Begin with the line containing "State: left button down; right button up" and end with the line containing "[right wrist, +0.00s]". Give those lines again exactly, leaving out the images.
Begin Raw records
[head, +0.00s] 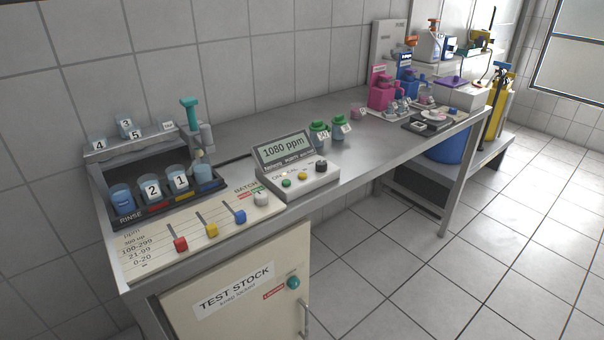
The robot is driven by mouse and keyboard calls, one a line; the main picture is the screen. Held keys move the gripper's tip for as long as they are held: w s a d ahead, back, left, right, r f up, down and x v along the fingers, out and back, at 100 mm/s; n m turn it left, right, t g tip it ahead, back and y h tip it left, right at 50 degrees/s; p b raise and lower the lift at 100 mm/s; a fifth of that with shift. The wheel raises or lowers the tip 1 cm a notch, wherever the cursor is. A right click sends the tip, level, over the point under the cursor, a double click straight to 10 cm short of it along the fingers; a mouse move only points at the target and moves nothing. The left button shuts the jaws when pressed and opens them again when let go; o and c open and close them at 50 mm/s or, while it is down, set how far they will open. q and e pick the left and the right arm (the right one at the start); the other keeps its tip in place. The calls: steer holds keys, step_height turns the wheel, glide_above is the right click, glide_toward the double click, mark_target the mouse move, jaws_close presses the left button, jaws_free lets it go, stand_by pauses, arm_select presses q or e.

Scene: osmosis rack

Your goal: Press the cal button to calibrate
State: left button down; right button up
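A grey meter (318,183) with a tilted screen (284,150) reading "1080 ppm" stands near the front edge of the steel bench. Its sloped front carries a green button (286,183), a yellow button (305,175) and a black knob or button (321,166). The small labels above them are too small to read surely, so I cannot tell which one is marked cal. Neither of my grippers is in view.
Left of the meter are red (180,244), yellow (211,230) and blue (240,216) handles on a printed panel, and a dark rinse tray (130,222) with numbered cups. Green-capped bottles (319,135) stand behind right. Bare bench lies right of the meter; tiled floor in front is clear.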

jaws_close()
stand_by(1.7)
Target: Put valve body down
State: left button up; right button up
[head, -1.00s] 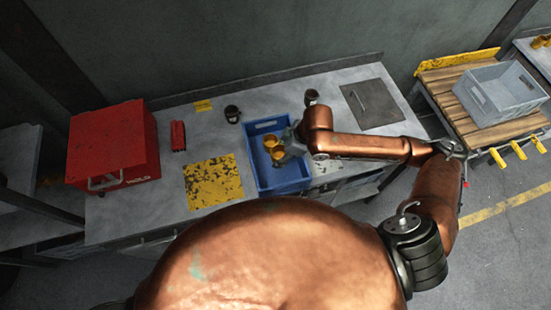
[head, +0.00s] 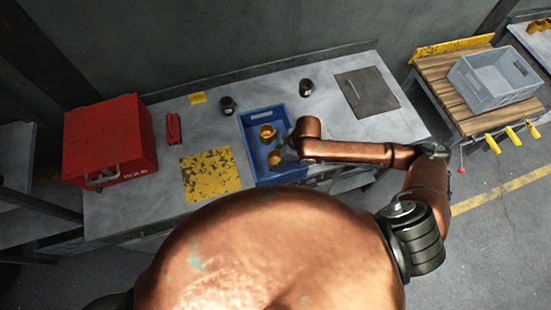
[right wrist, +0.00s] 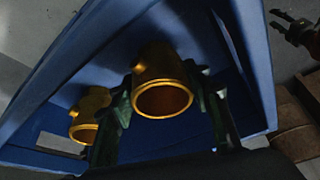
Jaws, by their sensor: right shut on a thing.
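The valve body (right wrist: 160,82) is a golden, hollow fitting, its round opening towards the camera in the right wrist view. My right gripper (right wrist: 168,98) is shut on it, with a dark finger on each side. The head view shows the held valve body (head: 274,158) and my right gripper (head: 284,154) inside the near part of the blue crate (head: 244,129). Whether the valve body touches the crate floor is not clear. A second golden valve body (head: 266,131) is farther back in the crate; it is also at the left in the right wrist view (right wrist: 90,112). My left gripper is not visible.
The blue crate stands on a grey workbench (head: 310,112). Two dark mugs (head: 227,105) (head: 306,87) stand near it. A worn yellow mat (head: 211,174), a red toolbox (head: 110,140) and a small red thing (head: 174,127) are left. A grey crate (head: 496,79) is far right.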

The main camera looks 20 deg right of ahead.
End Raw records
Solution for this task ▸
State: left button down; right button up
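A grey meter (318,183) with a tilted screen (284,150) reading "1080 ppm" stands near the front edge of the steel bench. Its sloped front carries a green button (286,183), a yellow button (305,175) and a black knob or button (321,166). The small labels above them are too small to read surely, so I cannot tell which one is marked cal. Neither of my grippers is in view.
Left of the meter are red (180,244), yellow (211,230) and blue (240,216) handles on a printed panel, and a dark rinse tray (130,222) with numbered cups. Green-capped bottles (319,135) stand behind right. Bare bench lies right of the meter; tiled floor in front is clear.

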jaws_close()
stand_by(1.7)
Target: Put valve body down
State: left button up; right button up
[head, -1.00s] 
[head, +0.00s] 
[right wrist, +0.00s] 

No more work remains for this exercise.